The Carnegie Gallery, which was originally designed as a Carnegie Library and built between 1909 and 1911, became the home of the Anacortes History Museum in 1968. In 1977, it was listed on the National Register of Historic Places.

In 1983, following a successful bid, the City acquired the National Historic Landmark, the W.T. Preston, as part of the Anacortes Museum. The W.T. Preston was the last sternwheeler to work in Puget Sound and is one of only two snagboats remaining in the contiguous United States. The boat was placed on the National Register of Historic Places in 1979.

The Carnegie Gallery is situated on two floors. The first floor was once used as a social and musical center but presently is home to the museum’s offices, research library, and archives.

The second floor is comprised of the exhibit gallery, with permanent displays on Native Americans and early settlers, the fishing and logging industries, and a special traveling exhibit every two years.

The Research Library within the Anacortes History Museum has approximately 600 books, magazines, and journals.

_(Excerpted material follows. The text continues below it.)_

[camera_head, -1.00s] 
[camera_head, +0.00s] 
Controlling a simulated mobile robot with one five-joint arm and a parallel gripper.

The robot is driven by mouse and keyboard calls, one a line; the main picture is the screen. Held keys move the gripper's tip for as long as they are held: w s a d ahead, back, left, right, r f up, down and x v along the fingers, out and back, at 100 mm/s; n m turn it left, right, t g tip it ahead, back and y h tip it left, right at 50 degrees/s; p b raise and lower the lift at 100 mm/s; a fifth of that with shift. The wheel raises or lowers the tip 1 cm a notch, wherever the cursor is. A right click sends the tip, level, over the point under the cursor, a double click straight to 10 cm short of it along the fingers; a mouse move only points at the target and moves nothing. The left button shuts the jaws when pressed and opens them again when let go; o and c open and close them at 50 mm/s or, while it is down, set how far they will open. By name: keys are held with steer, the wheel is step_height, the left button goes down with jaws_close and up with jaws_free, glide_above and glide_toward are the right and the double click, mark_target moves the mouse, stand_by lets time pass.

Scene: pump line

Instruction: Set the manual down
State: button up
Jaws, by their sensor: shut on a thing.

It also includes newspapers, brochures, clippings, and other published and non-published sources of information on the cultural and natural history of Fidalgo and Guemes islands.

The aim of the Research Library is to aid scholars and the general public who are interested in the study of the islands

Membership benefits of the Anacortes History Museum include free admission to the Snagboat Heritage Center, which was opened in April 2005 to interpret the history of the W.T. Preston and the two boats that preceded it.